### Records for the task
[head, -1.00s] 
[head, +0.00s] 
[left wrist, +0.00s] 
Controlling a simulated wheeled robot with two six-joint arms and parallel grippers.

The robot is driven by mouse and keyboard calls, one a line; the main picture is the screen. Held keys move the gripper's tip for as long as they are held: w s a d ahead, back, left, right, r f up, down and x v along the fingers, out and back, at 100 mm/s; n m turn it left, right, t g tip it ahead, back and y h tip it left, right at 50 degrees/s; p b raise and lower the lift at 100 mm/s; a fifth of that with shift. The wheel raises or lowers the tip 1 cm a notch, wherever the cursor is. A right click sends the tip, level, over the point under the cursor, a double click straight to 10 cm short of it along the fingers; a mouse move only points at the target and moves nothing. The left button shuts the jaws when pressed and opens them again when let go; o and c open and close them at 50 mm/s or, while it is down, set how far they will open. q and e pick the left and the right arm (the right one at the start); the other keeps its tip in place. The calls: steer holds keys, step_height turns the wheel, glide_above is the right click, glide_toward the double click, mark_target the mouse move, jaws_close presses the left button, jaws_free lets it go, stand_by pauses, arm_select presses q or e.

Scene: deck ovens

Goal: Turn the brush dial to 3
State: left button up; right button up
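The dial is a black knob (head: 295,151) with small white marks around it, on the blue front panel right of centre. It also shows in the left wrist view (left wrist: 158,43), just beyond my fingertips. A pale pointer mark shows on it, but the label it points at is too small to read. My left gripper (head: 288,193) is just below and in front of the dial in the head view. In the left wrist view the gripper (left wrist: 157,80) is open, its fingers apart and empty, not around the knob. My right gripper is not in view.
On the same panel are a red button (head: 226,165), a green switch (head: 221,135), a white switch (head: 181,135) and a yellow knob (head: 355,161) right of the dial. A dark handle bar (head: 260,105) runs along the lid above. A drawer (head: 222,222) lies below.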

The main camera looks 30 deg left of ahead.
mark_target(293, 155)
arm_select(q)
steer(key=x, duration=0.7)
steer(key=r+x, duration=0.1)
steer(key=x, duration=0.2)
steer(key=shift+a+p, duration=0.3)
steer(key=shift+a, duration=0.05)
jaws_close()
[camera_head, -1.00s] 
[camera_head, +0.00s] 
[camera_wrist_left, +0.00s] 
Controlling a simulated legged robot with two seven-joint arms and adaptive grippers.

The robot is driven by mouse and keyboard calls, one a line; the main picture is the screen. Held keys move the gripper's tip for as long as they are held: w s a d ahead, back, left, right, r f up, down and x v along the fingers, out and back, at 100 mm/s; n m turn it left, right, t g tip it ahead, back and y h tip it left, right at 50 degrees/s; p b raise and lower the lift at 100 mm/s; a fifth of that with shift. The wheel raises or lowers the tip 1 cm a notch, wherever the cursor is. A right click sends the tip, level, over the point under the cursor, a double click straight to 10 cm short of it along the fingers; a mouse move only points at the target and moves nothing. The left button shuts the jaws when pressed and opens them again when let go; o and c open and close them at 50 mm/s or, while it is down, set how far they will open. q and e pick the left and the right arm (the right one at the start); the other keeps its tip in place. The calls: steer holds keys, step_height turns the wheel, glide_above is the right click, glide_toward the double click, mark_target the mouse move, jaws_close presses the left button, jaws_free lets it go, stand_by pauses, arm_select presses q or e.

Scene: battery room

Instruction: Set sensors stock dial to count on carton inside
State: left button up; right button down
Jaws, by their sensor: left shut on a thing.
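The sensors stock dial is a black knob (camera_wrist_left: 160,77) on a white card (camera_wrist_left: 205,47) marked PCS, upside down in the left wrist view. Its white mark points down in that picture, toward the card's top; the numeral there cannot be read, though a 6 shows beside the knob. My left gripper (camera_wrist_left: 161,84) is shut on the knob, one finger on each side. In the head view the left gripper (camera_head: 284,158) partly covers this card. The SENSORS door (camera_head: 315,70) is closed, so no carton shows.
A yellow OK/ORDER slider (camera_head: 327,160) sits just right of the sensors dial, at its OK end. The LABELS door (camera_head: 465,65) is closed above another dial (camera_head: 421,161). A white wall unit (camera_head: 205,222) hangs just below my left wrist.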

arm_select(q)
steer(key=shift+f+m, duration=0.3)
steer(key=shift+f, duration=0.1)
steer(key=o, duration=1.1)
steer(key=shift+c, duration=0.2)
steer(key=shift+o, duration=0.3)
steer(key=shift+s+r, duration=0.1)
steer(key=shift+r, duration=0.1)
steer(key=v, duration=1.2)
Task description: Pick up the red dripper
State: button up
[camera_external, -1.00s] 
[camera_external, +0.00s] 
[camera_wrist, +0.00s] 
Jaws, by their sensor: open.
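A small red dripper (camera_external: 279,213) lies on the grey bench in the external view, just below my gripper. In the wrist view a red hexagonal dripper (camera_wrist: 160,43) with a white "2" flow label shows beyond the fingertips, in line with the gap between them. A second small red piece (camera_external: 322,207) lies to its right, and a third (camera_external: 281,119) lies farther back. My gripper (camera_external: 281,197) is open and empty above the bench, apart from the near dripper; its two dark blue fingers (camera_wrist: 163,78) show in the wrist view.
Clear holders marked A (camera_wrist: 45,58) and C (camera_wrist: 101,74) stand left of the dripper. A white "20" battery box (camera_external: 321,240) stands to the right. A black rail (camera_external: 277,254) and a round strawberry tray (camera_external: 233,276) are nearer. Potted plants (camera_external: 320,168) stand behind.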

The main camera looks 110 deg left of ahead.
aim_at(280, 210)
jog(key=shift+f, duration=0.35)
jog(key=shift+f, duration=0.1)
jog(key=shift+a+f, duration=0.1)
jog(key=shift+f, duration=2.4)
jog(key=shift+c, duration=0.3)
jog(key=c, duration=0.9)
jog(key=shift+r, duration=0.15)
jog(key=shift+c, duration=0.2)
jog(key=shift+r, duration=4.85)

### What this task involves
The lines to quote run from the one containing "[left wrist, +0.00s]" to the one containing "Goal: Turn the brush dial to 3". Quote them exactly, with both of those lines, and nothing else.

### Reply to the task
[left wrist, +0.00s] 
Controlling a simulated wheeled robot with two six-joint arms and parallel grippers.

The robot is driven by mouse and keyboard calls, one a line; the main picture is the screen. Held keys move the gripper's tip for as long as they are held: w s a d ahead, back, left, right, r f up, down and x v along the fingers, out and back, at 100 mm/s; n m turn it left, right, t g tip it ahead, back and y h tip it left, right at 50 degrees/s; p b raise and lower the lift at 100 mm/s; a fifth of that with shift. The wheel raises or lowers the tip 1 cm a notch, wherever the cursor is. A right click sends the tip, level, over the point under the cursor, a double click straight to 10 cm short of it along the fingers; a mouse move only points at the target and moves nothing. The left button shuts the jaws when pressed and opens them again when let go; o and c open and close them at 50 mm/s or, while it is down, set how far they will open. q and e pick the left and the right arm (the right one at the start); the other keeps its tip in place. The calls: steer holds keys, step_height turns the wheel, glide_above is the right click, glide_toward the double click, mark_target the mouse move, jaws_close presses the left button, jaws_free lets it go, stand_by pauses, arm_select presses q or e.

Scene: deck ovens

Goal: Turn the brush dial to 3

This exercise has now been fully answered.